Political progressives have long made analogous complaints about excessive pay for corporate executives. It’s unfair, they say, for managers to earn hundreds of times what subordinates make. This complaint has a standard rejoinder—that fairness is beside the point. Executives exert massive influence on corporate performance, so paying large sums to hire the best ones is justifiable. If the top candidate for CEO of a company with $10 billion in annual revenue could improve that revenue by just 0.1 percent relative to the second-best candidate, it’s worth paying him $10 million per year. Whether the data bear out this argument is open to debate, but the abstract principle remains valid—and it also applies to government, which, after all, spends far more money than any corporation.
Many public-sector workers in roles requiring original thought are taking considerable pay cuts from what they could earn in the private sector. In an article for his newsletter Slow Boring, for instance, Matthew Yglesias notes that salaries for congressional members and their staff are only middling compared with their European counterparts—stingy, in fact, when one considers that U.S. incomes (especially for white-collar jobs) are higher, and that American legislators take more active roles than members of most European parliaments, who don’t write legislation themselves, but merely vote on bills drafted by the executive and rarely go against the party line.
As noted by Joshua McCrain, a professor of political science at the University of Utah, federal legislators receive a fixed allotment for administrative expenses that must cover not only personnel costs but also travel, office supplies, and other perks such as “franked,” tax-subsidized mail. This allotment has averaged $1.35 million in recent years, and not much of this relatively small amount goes to junior staff. Legislative assistants for members of Congress, who need working knowledge of several areas of public policy and research skills that would be valuable in the private sector, commonly earn only $30,000 or $40,000 per year. Such poorly remunerated work attracts employees motivated by dogmatic idealism or thirst for power, and who are willing to make sacrifices such as putting off having children in service of these goals.
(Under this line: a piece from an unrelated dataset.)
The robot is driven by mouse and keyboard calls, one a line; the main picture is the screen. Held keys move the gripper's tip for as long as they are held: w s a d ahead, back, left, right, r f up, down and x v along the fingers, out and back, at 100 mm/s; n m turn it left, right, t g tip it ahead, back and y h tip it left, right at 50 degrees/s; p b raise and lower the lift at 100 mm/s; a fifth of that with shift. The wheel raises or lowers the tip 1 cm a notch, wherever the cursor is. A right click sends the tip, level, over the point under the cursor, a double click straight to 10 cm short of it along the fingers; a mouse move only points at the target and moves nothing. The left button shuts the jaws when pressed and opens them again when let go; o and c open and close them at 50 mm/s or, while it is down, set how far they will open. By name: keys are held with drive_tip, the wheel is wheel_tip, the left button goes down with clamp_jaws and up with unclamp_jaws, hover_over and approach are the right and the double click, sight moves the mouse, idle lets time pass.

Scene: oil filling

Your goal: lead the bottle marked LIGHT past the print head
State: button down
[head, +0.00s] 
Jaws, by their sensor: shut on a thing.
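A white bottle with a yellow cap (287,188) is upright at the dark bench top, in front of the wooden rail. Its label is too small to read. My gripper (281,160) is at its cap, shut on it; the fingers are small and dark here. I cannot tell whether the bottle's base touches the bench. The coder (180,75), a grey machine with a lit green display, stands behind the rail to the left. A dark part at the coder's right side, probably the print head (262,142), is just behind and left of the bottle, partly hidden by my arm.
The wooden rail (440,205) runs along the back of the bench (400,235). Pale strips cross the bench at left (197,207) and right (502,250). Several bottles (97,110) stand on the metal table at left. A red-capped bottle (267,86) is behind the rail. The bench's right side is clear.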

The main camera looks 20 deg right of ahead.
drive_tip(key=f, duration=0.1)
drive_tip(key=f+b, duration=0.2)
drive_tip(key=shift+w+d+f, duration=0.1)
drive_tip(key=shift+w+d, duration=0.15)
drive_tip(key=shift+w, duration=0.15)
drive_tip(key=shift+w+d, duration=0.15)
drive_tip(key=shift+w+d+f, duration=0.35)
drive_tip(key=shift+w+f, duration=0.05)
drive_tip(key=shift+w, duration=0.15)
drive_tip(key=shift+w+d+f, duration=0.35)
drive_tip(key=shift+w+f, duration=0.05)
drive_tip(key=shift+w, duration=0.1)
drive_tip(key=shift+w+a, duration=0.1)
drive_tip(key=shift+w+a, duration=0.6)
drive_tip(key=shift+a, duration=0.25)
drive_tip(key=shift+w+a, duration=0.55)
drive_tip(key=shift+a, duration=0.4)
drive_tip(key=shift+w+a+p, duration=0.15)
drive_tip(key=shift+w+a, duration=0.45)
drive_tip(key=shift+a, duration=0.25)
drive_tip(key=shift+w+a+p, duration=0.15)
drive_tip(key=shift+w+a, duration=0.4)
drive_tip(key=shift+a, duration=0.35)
It’s far from obvious that either motivation produces better results than a simple desire for good pay. Idealism in service of a false ideal can be far more destructive than greed. In any case, as McCrain and Yglesias both note, few junior staffers can tolerate the work for long. Most leave after a few years, often for lobbying firms. (In my experience, it’s rare to meet congressional staffers out of their mid-twenties.) The resulting weakness of in-house expertise leaves legislators more beholden to industry lobbyists and NGOs.
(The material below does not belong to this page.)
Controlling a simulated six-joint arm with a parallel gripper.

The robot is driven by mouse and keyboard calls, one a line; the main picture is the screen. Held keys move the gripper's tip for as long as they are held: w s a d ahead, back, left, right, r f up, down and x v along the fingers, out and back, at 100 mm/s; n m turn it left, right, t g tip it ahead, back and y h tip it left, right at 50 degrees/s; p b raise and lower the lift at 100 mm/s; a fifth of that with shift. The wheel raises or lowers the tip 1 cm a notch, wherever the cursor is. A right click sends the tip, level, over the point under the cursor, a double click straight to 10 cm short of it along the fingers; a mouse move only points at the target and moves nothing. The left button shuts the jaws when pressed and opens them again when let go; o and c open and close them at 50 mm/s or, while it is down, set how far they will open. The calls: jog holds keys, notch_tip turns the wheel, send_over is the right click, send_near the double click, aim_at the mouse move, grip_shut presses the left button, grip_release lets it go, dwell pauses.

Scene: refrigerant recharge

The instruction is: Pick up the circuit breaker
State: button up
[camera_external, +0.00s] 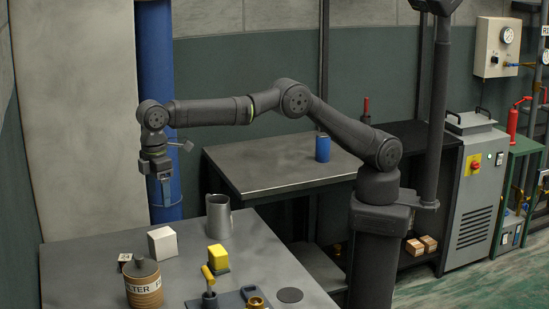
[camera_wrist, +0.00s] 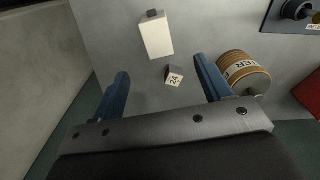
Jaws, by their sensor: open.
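A small grey block with a pale label reading "24" (camera_wrist: 174,76) lies on the grey table, and it also shows at the table's left in the external view (camera_external: 125,257). A taller white block (camera_wrist: 156,36) with a small dark piece at its end stands beside it, also in the external view (camera_external: 162,242). I cannot tell for sure which of these is the circuit breaker. My gripper (camera_external: 164,198) points down, high over the far left of the table. In the wrist view its blue fingers (camera_wrist: 162,72) are wide apart and empty, with the "24" block between their tips in the picture.
A brown filter canister (camera_external: 143,284) stands close to the small block. A grey metal jug (camera_external: 219,216), a yellow block (camera_external: 218,257) and brass fittings (camera_external: 254,303) are also on the table. A second table (camera_external: 270,172) behind holds a blue can (camera_external: 322,148).

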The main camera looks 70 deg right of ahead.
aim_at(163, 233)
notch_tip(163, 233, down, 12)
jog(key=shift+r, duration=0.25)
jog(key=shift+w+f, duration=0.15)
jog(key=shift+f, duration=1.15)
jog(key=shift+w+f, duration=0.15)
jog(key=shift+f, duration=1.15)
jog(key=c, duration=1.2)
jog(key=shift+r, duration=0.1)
The same problem exists in the civil service. Though the United States doubtless spends too much on public-sector personnel at both the state and federal levels, the worst overstaffing and above-market salaries are generally for lower-level blue-collar and clerical work—a problem worsened by restrictive union work rules and a mechanical hiring process that has been highly ineffective at identifying good candidates ever since competitive civil-service examinations were substantially abolished in the 1980s.
Scott’s proposal would not solve this problem, but it would aggravate a symmetrical one: uncompetitive top-end pay makes public-sector agencies struggle to find higher-level staff, especially for positions that require skills in high demand in the private sector, such as computer programming. Even seemingly generous compensation is often backloaded into late-career promotions and pensions with long vesting times. This compensation structure further discourages workers in fields such as computer programming, in which competent workers expect to switch jobs frequently.
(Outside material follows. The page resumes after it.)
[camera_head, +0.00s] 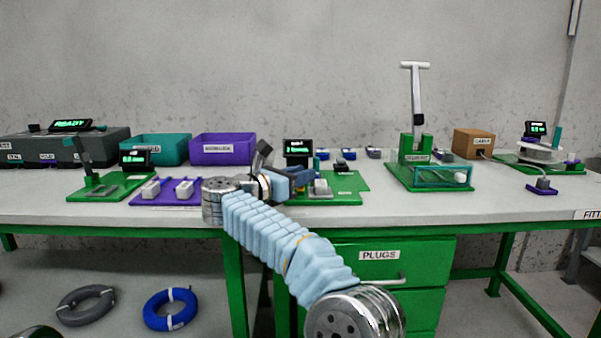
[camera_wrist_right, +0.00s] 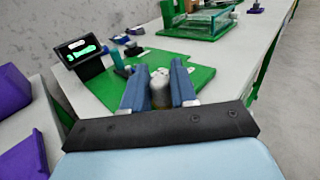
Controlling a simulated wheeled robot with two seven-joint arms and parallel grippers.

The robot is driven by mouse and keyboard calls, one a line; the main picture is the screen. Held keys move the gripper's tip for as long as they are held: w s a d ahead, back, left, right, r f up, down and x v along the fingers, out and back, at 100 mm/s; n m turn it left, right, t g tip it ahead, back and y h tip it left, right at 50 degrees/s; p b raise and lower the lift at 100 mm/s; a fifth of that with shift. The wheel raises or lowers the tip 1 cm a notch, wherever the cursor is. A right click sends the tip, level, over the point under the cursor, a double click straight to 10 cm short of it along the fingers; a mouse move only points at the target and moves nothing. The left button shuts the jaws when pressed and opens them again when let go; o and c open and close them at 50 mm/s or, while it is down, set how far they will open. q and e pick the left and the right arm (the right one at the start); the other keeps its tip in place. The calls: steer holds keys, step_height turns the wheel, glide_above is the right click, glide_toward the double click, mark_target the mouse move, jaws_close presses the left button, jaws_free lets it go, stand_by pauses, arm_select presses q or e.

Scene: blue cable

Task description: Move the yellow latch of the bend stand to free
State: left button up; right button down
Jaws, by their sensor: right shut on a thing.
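The green stand board (camera_head: 348,184) with a small black display (camera_head: 299,148) sits right of centre on the bench. I take it for the bend stand; its display text is too small to read surely. My right gripper (camera_head: 308,179) is low over its left part. In the right wrist view, the blue fingers of the right gripper (camera_wrist_right: 158,74) are shut on a pale grey piece (camera_wrist_right: 160,92) standing between them. The green board (camera_wrist_right: 190,81) spreads beyond them. My left gripper is out of view.
A purple board (camera_head: 166,193) with grey blocks lies left of the stand. A green press with a tall handle (camera_head: 416,100) and a clear box (camera_head: 443,176) stand to the right. Teal (camera_head: 161,148) and purple (camera_head: 223,148) bins are behind. The bench front is mostly clear.

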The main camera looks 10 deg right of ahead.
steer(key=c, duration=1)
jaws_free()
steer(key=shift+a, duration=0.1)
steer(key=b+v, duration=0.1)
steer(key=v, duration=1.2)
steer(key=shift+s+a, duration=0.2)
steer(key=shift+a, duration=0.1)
Though Senator Scott is likely concerned mostly with waste in the federal government, the same structural problems exist at state and local agencies. Consider an example from my own field of expertise, New York City’s Metropolitan Transportation Authority. Entry-level planners at New York City Transit, the largest division within the MTA, make approximately $50,000 to $60,000 (about half the earnings of a conductor on the Long Island Rail Road)—this for a position that requires facility with data analysis and logical reasoning that would serve workers well at many better-paying jobs in logistics or corporate strategy. (The handful of low-level planners whom I know at the MTA and similar agencies typically had special interests in public transit.) Pay is also uncompetitive for the information-technology jobs for which the MTA currently lists openings. Those that require a bachelor’s degree in computer science, multiple years of experience, and proficiency in multiple programming languages list mid-range salaries scarcely above $120,000, considerably lower than the nationwide average of $146,000 for technology workers, according to a 2020 report from Hired. Salaries at top technology companies, even for relatively early-career workers, can be more than twice that figure.
The difficulties with hiring technically skilled staff create massive inefficiencies and waste elsewhere. The Massachusetts Bay Transportation Authority’s Green Line Extension, for instance, ran billions of dollars over budget, thanks in large part to the main contractor’s incompetence. To prevent waste or malfeasance, agency employees with experience in large-scale civil construction should supervise contractors. However, as a report on the Green Line Extension by New York University’s Transit Costs Project describes, the ranks of MBTA’s supervisory staff had been so hollowed out by extensive private-sector outsourcing and hiring obstacles imposed by ostensibly budget-conscious politicians that “By 2005 . . . the MBTA no longer had the capacity to manage megaprojects like [the Green Line Extension] because the most experienced construction managers had left the agency or retired decades earlier.” The result: “MBTA oversight was understaffed and stretched thin. Different experts that we interviewed who were involved with different aspects of the project put the number of in-house MBTA design review engineers at either five or six.” A few additional design-review staff could have justified their wages dozens of times over by averting a small portion of the cost overruns.
It’s hard to blame Americans for believing that they’re not getting their money’s worth when it comes to public service. But the problems have little to do with overpaid high-ranking employees. Proposals to cap high-end government employees’ pay would make it harder to hire the best personnel for positions in which the difference between a single good and bad employee can be millions or even billions of dollars.